Michele Serra a Che tempo che fa - foto LaPresse

L'editoriale dell'elefantino 

Il coraggio dei politici che dicono: “Sì, grazie. Ho bisogno di tutti”

Giuliano Ferrara

Ritirarsi in una pensioncina in Romagna non rende onesto un leader, lo rende inefficiente. La tesi di Michele Serra, l'inchiesta in Liguria e il tema dirimente della funzione della politica

Michele Serra ha incantato gli auditori di Fabio Fazio (c’è un video su X) con un breve monologo ben congegnato negli effetti. Il politico che voglia evitare le ombre delle indagini e la fine della sua carriera dovrebbe avere buon gusto, innanzitutto, e rifiutare di andare per il weekend a spese altrui a Montecarlo, posto noioso, preferendo una pensioncina in Romagna, dove si mangia bene, insomma cose così.
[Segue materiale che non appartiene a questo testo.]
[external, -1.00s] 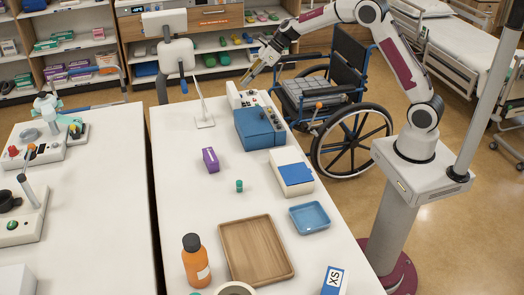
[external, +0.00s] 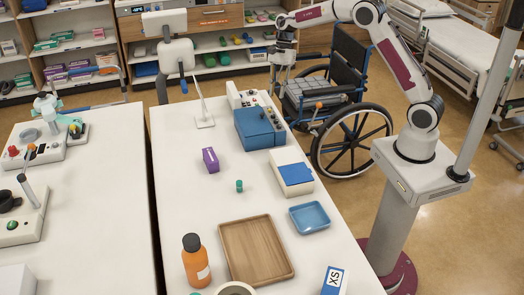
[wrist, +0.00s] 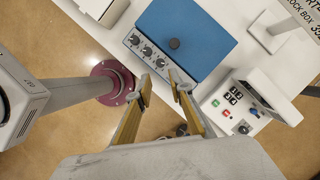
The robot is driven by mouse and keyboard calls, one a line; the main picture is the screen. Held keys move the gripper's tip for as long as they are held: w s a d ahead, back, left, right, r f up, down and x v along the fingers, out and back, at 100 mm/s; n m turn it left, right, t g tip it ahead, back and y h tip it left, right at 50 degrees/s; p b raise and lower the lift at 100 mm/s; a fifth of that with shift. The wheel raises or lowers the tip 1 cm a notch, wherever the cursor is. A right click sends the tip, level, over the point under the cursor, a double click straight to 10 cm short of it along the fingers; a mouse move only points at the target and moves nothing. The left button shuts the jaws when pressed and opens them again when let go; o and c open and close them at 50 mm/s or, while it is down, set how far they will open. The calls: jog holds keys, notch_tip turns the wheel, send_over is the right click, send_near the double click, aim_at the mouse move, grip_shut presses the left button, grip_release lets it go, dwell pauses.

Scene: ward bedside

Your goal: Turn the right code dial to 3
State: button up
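The blue lock box (external: 255,128) stands on the table at its right edge; its lid with a dark round knob (wrist: 174,43) shows in the wrist view. On its grey-blue front panel are three dark dials in a row: the left dial (wrist: 134,40), the middle dial (wrist: 147,50) and the right dial (wrist: 160,61). Their settings are too small to read. My gripper (wrist: 161,82) is open and empty, its fingertips apart and just short of the panel in the picture, nearest the right dial. In the external view my gripper (external: 281,76) points down beyond the box.
A white keypad unit (wrist: 232,103) stands beside the lock box, and a white box with a blue top (external: 292,172) on its other side. A wheelchair (external: 340,95) stands by the table's right edge. Purple box (external: 211,160) and wooden tray (external: 224,230) lie farther off.

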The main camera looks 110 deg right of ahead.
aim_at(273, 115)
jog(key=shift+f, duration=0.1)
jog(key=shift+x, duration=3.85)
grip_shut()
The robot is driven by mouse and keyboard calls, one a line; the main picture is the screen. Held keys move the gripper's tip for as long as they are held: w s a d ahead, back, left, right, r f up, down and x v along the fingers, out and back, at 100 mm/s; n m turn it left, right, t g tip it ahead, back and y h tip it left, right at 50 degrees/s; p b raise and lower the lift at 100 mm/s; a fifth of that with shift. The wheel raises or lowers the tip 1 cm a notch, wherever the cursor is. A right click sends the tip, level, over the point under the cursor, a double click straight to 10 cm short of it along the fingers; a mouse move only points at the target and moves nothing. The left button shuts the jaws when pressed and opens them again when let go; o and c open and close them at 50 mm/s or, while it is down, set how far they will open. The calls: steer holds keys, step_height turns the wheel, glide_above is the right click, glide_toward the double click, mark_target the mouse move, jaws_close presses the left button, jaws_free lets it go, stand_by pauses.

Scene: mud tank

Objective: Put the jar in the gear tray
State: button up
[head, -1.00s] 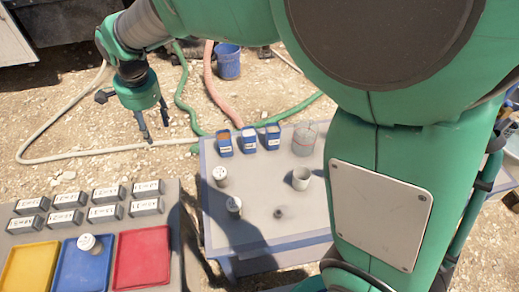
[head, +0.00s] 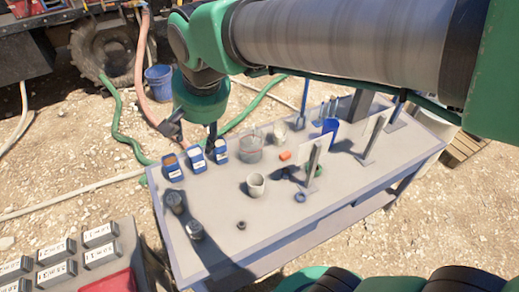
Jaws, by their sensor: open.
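Two small jars stand on the grey table (head: 285,215) at its left end, in the arm's shadow: one farther back (head: 175,201) and one nearer (head: 194,230). I cannot tell which jar the task means. A red tray (head: 110,283) shows only in part at the bottom left; no tray is readable as the gear tray. My gripper (head: 191,135) is open and points down, with nothing seen between its fingers. In the picture it overlaps the table's back left area, by the blue bins and above the jars.
Several small blue bins (head: 196,160) line the table's back left. A clear beaker (head: 250,149), a white cup (head: 256,186) and upright posts (head: 313,163) stand farther right. Grey labelled blocks (head: 55,275) sit at the lower left. The table's front middle is mostly clear.

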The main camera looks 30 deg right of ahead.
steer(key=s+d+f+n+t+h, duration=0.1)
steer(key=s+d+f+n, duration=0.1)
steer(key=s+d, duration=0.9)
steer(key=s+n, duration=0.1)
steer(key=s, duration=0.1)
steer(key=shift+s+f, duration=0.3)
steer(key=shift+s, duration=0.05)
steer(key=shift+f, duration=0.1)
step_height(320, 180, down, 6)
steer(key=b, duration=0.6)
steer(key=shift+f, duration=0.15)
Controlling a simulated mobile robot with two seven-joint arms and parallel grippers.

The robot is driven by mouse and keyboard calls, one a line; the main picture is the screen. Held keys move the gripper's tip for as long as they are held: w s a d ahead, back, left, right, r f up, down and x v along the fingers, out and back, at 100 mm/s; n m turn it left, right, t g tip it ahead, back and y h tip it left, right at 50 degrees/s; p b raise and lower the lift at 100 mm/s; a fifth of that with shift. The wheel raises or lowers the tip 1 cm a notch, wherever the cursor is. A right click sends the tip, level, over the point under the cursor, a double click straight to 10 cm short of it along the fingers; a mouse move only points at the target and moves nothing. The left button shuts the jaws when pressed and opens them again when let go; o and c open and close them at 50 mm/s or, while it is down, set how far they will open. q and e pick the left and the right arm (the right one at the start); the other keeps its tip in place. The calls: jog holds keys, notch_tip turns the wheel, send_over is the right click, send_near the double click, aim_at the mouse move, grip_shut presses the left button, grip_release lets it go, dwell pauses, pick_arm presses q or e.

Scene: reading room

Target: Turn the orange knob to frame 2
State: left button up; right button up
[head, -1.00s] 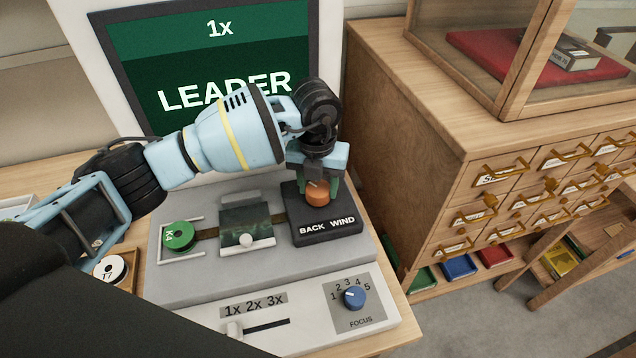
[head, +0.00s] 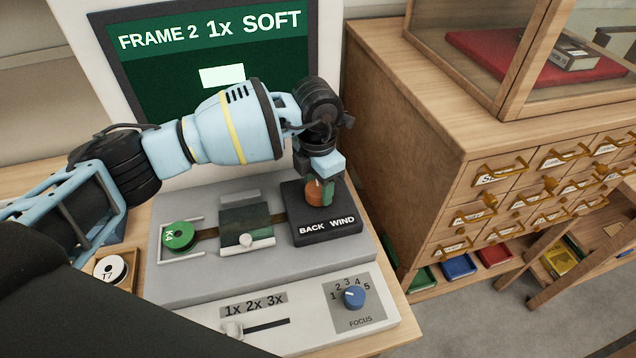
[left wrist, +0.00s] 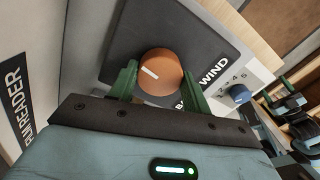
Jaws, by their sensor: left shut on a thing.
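The orange knob (head: 313,190) stands on the black block marked BACK and WIND (head: 326,228). My left gripper (head: 319,187) reaches down over it from above and is shut on it. In the left wrist view the orange knob (left wrist: 161,73) with its white pointer mark sits between the two green fingers of my left gripper (left wrist: 160,85). The screen (head: 208,60) reads "FRAME 2 1x SOFT" with a pale rectangle below the text.
A green reel (head: 179,237) sits left of the film gate (head: 246,226). In front are a zoom slider (head: 233,329) and a blue focus knob (head: 354,297). A wooden drawer cabinet (head: 430,140) stands close on the right. A reel marked T7 (head: 110,269) lies at left.

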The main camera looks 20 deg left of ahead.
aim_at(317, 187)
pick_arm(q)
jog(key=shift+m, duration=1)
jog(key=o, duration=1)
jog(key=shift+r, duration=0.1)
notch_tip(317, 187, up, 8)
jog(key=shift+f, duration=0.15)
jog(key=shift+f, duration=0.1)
Tutto nasce dalla consapevolezza di quanto sia decisivo un profilo autonomo dalle lusinghe della ricchezza e del lusso, di tanto inferiori al mestiere del potere bene inteso, chic. Alla fine, dice Serra, il politico serio deve imparare a dire: “No, grazie, non mi serve niente”. 

 

Suggestivo ma falso. L’uomo di potere ha sempre detto e sempre dirà: “Sì grazie, ho bisogno di tutti”. E di tutto. Con l’eleganza di tratto si perpetuano eleganti oligarchie di amici, non si fanno in democrazia dighe, ponti, strade, non si intermediano interessi leciti e borderline, non si ottiene il consenso della società civile, che bada al sodo anche in Romagna, anche in una pensioncina, non si realizza quel che c’è da fare entro certi tempi, in vista del rinnovo del mandato o di una progressione nella vita pubblica. Decisiva nella democrazia politica è la dipendenza dell’amministratore o in genere dell’uomo di potere dalla sua constituency, tanto il favore popolare, che si paga a caro prezzo talvolta, quanto l’appoggio dei ceti affluenti, degli imprenditori, dei funzionari autorizzati a certificare le procedure di appalto o a fornire altre autorizzazioni, dei professionisti interessati a un contratto o a un incarico, insomma di tutti i portatori di genuini ancorché ineleganti interessi personali e di gruppo. Non è così complicato da capire. Pare che il governatore della Liguria sia stato intercettato a bordo di uno yacht, tra l’altro un ferro da stiro forse costoso ma di mediocre standing, ancorato al molo di una città d’acqua e portuale, dove avrebbe detto al potente e ricco proprietario e imprenditore: “Devo chiederti delle robe”. Ecco, posto che non si deve violare la legge e si deve essere onesti, qualunque cosa onesti significhi ai vostri occhi, il dovere di ogni uomo di potere è esercitarlo, il potere, in una logica di scambio lecito, fatturabile, contabilizzabile, al riparo dalle vie tortuose e marce della corruzione personale. 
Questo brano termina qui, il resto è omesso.